China imported no soybeans from the United States for a third straight month in November, as buyers turned to South American supplies amid fears of a shortfall if the trade war with Washington dragged on.

Corn tracked wheat and soybeans higher, with strong export demand for the grain also supporting prices.

The most-active wheat contract Wv1 on the Chicago Board of Trade settled 5-3/4 cents higher at $5.15-1/2 per bushel.

CBOT soybeans Sv1 settled 4 cents higher at $10.53-1/4, after hitting an eight-week low on Friday.
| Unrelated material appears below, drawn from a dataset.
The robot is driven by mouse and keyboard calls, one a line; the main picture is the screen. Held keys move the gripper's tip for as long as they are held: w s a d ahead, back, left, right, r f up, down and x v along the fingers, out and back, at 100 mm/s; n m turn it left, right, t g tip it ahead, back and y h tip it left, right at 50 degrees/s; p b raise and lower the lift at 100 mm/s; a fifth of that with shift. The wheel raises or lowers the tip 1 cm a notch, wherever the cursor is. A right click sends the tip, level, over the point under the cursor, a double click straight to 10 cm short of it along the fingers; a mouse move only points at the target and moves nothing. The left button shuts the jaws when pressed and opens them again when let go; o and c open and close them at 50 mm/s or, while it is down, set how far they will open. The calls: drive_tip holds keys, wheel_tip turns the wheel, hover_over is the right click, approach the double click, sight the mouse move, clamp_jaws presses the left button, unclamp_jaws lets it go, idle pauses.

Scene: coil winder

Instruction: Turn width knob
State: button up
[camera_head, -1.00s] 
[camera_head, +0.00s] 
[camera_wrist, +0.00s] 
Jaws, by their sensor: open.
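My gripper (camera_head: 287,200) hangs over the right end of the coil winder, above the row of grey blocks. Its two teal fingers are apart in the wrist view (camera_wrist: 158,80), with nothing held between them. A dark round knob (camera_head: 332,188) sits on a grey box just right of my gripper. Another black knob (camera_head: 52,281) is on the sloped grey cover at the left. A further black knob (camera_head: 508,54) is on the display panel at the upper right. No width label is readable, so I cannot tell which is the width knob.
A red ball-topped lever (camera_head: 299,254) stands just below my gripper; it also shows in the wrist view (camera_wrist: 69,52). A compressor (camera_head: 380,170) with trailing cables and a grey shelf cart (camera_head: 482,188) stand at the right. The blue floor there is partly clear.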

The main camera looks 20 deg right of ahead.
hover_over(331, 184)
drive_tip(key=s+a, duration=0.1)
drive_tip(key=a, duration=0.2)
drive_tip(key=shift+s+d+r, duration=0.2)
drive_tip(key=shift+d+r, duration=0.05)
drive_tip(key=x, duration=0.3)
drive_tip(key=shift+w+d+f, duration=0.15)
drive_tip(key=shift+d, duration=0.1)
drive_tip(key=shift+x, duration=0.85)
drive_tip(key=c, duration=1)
CBOT corn Cv1 settled up 3-1/4 cents at $4.47 a bushel.

After ample global supply and doubts over Chinese demand pushed Chicago grains to multiweek lows in recent days, war headlines helped prices recover.

Russian forces hit port and energy infrastructure in Ukraine’s Odesa region, sparking a fire that burned 30 containers of flour and vegetable oil at the port of Pivdennyi, a senior Ukrainian official said on Monday.

Russia has increased attacks on the Odesa region on the Black Sea coast in recent weeks, disrupting Ukraine’s grain export logistics.

Large wheat harvests in Argentina and Australia are nonetheless further swelling global supply, keeping prices in check.

The prospect of another bumper harvest in Brazil this season has hung over the soybean market, even as traders remained skeptical about the pace of Chinese purchases of U.S. beans under a bilateral trade truce.

However, broad buying across agricultural commodities, typical near the end of the year, added support to soybean futures despite bearish fundamentals.